• **PROBLEM TO WORK ON**
Copy all lines in which the word "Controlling" can be found.
## start MATERIAL SHOWN
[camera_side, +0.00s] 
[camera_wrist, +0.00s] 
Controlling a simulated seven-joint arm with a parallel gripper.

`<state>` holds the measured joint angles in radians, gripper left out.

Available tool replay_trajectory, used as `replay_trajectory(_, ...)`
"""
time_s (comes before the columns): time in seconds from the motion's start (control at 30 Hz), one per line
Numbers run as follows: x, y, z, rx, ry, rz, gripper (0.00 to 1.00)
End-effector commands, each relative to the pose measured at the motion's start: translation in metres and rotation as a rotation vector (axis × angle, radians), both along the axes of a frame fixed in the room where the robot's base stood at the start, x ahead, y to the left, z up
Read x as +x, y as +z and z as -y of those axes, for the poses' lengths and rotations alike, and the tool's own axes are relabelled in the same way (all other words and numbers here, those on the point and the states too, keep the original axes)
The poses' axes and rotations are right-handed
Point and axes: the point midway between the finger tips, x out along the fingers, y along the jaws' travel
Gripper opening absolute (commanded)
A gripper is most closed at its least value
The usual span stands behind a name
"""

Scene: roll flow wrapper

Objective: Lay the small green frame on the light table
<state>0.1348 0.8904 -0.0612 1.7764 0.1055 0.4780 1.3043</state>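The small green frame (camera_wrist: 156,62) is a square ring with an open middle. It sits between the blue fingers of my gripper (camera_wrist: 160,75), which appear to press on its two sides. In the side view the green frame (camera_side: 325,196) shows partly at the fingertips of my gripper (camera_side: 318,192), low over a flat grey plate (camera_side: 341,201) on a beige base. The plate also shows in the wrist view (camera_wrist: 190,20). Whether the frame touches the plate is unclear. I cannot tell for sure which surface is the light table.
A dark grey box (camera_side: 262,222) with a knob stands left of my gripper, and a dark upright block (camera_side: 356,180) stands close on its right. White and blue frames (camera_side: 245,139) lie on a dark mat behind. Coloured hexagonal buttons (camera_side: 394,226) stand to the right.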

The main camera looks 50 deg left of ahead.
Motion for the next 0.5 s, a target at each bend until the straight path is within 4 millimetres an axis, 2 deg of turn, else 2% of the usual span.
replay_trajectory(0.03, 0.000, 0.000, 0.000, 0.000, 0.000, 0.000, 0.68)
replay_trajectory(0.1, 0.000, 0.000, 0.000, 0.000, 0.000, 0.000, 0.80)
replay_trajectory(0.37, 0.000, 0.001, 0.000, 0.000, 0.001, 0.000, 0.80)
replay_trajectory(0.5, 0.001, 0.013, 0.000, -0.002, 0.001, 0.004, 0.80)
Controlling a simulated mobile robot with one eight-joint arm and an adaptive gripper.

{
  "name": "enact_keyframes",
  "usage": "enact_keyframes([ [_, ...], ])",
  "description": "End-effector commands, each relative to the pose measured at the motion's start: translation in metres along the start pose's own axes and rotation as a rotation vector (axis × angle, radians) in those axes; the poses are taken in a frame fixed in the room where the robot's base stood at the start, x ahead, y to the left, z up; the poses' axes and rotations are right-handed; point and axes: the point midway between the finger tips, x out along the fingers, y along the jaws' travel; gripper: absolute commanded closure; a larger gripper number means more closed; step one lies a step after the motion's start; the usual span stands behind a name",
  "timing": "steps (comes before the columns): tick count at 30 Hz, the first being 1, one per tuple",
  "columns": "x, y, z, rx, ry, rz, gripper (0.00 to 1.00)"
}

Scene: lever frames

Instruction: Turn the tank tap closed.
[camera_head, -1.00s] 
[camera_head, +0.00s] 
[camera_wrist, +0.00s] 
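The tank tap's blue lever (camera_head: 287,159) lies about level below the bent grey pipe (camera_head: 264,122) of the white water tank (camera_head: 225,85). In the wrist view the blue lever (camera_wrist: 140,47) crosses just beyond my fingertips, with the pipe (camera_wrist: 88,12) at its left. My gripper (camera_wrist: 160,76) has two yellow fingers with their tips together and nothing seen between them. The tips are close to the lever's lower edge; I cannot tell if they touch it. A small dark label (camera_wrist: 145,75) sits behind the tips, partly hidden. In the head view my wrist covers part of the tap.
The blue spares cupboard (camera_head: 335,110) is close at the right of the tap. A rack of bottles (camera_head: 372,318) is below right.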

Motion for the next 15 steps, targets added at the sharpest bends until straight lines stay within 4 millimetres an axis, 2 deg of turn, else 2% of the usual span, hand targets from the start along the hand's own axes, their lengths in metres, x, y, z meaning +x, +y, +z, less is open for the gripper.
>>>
## end MATERIAL SHOWN
• **ANSWER TO THE EXERCISE**
Controlling a simulated seven-joint arm with a parallel gripper.
Controlling a simulated mobile robot with one eight-joint arm and an adaptive gripper.

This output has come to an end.